思い込みのバッヂ
前に書いた「アートなガチャポン」のインサイド・ストーリーです。
(昨年11月、大竹伸朗「全景展」開催中の東京都現代美術館売店にて)
ガチャポンで「石膏像」を買っていると手持ちの百円玉がなくなって、すぐ近くのレジで両替してもらいました。くずした硬貨を握りしめ嬉々として戻ってくると、冷静な声で友達のHが言いました。
「大竹くんが見てたわよ。」
唐突で意味がわかりません。しかし、ガチャポンしか頭にない私がレジのカウンタで行き来するお金を目で追っている間、横に大竹伸朗がいたと言うのです。
「ハズカシッ! 何度も見に来て、来るたびに会っちゃって、変な人だと思われたら嫌だから知らなかったことにする。」
私はちょうど背を向けた格好でしたから、そのままガチャポンに取り組みました。実は彼女は中学校で未来の画家と同じクラスでした。でも当時は好きではなかったし、相手も自分を覚えていないだろうと言います。そして私は36年前の片思いのまま、たまにお喋りしたくらいの知り合い未満というところ。「なんなんだ」と呟きつつ私達はガチャポンに集中しました。しかしHは「また見てる」、しばらくして「まだ見てるわよ」と言いました。それが不自然に長い時間でしたので、努めてさりげなく振り返ってみますと、商品の陳列台をはさんで大竹伸朗が本当にまっすぐこちらを見ています。(行きがかり上)会釈しましたら、あちらもチョコンと会釈して、クルリと行ってしまいました。
ああ、そんなときはすかさず「まあ、こんにちは!」と笑顔で駆け寄って「ご盛況ですわね」などとアメリカンに振る舞うべきでしたか? 後でHに詳しくきくと、レジの所では男の人と一緒で、その人と去った後、すぐに一人で戻ってきてこちらを見ていたそうです。一体何だったのでしょう? 私に話したいことがあるのに言い出せず、離れたまま立ち尽くし‥‥‥‥という物語だけは100%ありえません。だから、それなら何故? 不思議でなりませんでした。
それからひと月以上たった12月23日、展覧会最終日の前日、一人で見納めに行きました。さすがにたいへんな人出です。この日は入場のモギリで一人一人にオリジナルのクリスマスカードが手渡されました。こういう楽しいことをする人なんですね!
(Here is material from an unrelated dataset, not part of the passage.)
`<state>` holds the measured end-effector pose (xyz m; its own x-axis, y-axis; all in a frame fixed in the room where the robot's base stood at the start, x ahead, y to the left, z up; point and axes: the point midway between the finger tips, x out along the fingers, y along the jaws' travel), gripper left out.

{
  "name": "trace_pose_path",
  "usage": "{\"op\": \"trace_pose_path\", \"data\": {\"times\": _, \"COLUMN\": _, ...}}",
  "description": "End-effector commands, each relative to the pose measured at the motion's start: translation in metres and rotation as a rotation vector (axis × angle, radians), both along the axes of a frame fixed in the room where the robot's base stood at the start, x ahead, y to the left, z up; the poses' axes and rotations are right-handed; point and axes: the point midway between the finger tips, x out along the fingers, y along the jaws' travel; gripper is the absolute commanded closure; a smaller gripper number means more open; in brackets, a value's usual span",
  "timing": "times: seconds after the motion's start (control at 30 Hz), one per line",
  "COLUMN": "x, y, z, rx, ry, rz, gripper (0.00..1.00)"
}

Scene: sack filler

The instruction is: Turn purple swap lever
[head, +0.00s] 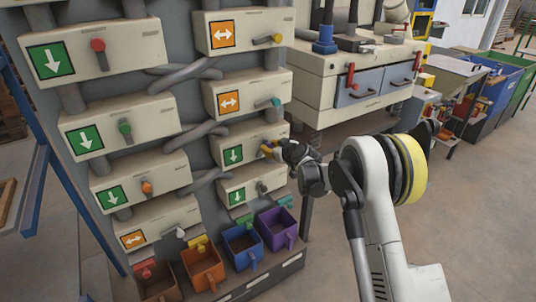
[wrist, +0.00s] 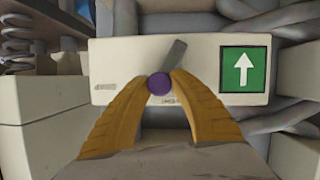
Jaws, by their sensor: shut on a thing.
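The purple swap lever shows in the wrist view as a round purple knob (wrist: 160,84) with a dark grey arm (wrist: 175,54) reaching up and slightly right. It is on a cream box (wrist: 125,60) with a green arrow sign (wrist: 244,69). My gripper (wrist: 162,77) is shut with one yellow finger on each side of the knob. In the head view my gripper (head: 266,149) is at the third box down (head: 251,137) in the right column, beside its green down-arrow sign (head: 233,154). The purple knob is hidden there by the fingers.
Boxes with other levers are above, below and left, including a teal lever (head: 276,102) just above and a grey one (head: 262,188) just below. Grey pipes (head: 196,133) cross between the columns. Coloured bins, including a purple bin (head: 278,226), stand below. Floor at right is open.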

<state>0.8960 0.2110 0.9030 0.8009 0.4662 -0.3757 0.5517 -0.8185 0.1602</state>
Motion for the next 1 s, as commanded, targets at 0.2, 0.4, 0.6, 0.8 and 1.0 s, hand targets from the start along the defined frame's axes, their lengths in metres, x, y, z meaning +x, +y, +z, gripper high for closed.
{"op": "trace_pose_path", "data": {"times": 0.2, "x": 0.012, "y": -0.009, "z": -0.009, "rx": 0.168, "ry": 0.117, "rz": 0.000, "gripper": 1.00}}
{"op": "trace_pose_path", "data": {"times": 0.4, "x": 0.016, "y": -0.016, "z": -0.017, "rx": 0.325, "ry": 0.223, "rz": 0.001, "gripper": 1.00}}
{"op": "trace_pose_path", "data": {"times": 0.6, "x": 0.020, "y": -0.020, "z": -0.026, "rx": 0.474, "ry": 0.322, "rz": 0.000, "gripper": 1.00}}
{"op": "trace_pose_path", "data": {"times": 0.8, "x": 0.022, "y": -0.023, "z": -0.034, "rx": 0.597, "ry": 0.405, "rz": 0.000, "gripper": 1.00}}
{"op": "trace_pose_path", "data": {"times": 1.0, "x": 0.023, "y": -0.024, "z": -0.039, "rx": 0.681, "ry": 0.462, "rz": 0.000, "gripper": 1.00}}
そしてガチャポンの「石膏像」を買い足しに売店に行くと‥‥‥‥間違い探しの絵のように、前とは違う箇所に気がつきました。売店の手前の隅に大きなピカピカのガチャポンが設置してあります。若い男の子がいじっています。近寄ってみれば、大竹伸朗が作ったという、自身の作品をプリントした缶バッヂではありませんか。ポーン! 蓮の花が開くように私の妄想力がはじけました。もしかしたらあのとき、いい年のおばさん二人が展覧会と無関係のガチャポンに興じているのを目撃して、画家は「オッ」とひらめいたのではないでしょうか。
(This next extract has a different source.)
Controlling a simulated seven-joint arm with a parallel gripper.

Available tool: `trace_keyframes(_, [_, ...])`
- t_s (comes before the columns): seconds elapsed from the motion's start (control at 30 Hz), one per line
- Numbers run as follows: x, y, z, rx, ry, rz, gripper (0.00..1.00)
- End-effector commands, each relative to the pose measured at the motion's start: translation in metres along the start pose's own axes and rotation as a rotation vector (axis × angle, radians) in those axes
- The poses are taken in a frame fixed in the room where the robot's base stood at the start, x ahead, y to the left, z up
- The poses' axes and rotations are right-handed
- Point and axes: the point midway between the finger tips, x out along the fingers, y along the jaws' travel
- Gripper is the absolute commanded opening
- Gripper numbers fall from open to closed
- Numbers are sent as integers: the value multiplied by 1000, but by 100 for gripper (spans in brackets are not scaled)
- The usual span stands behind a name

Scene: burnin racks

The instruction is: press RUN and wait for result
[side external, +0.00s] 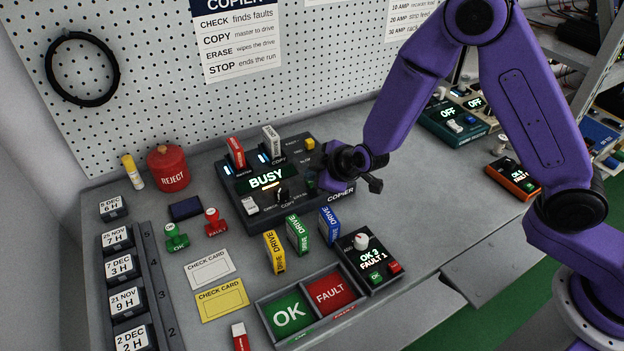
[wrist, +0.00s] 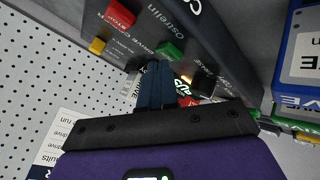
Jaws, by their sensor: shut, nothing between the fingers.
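The copier (side external: 262,208) is a dark box on the bench, and its screen (side external: 266,180) reads BUSY in light letters. A red drive (side external: 236,153) and a white drive (side external: 272,144) stand upright in its top. My gripper (side external: 328,180) is shut and empty at the copier's right end, low over its panel. In the wrist view its dark fingers (wrist: 154,88) point at the panel, close to a green button (wrist: 170,50). A red button (wrist: 120,15) and a yellow button (wrist: 97,46) are farther left. I cannot tell whether the fingertips touch anything, and no RUN label is readable.
Yellow (side external: 274,252), green (side external: 297,233) and blue (side external: 329,227) drives stand in front of the copier. Nearby are the OK tray (side external: 262,312), the FAULT tray (side external: 357,302) and a counter box (side external: 386,262). A red REJECT bin (side external: 167,168) stands left.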

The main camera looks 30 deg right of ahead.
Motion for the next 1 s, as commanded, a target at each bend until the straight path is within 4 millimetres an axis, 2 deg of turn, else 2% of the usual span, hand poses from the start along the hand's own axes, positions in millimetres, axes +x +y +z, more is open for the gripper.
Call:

「あれを自分で作ったら面白いカモ。バッヂなら作れるな。(彼は缶バッジを作る機械を持っています。)ケースと機械をどこで調達しようか‥‥‥‥」
私の後ろ姿(の先にあるガチャポン)を熱く見つめながら、きっと頭の中でそんな事柄をクルクル回転させていたのでしょう。
そう思い込むと感動もひとしおの展覧会土産です。
Photo: two can badges handmade by Shinro Ohtake, as suvenirs for his retrospective "Zenkei" exhibition at the Metropolitan Museum of Modern Art, Tokyo, 2006.
追記1:とまれ私はガチャポンのバッヂを2つ買いましたが、大当たりを当てたと思っています。これは東京では地階の吹き抜けの展示室に展示していた大きな緞帳がモチーフのバッヂですが、中央に画家その人が立っているのです。(これの全体の写真は雑誌にも載っていましたね。)
追記2:東京の展覧会ではとうとう会期中に発行が間に合わなかった展覧会カタログでしたが、なんと未だ完成していないそうで‥‥‥‥どうしたんでしょう、気になります。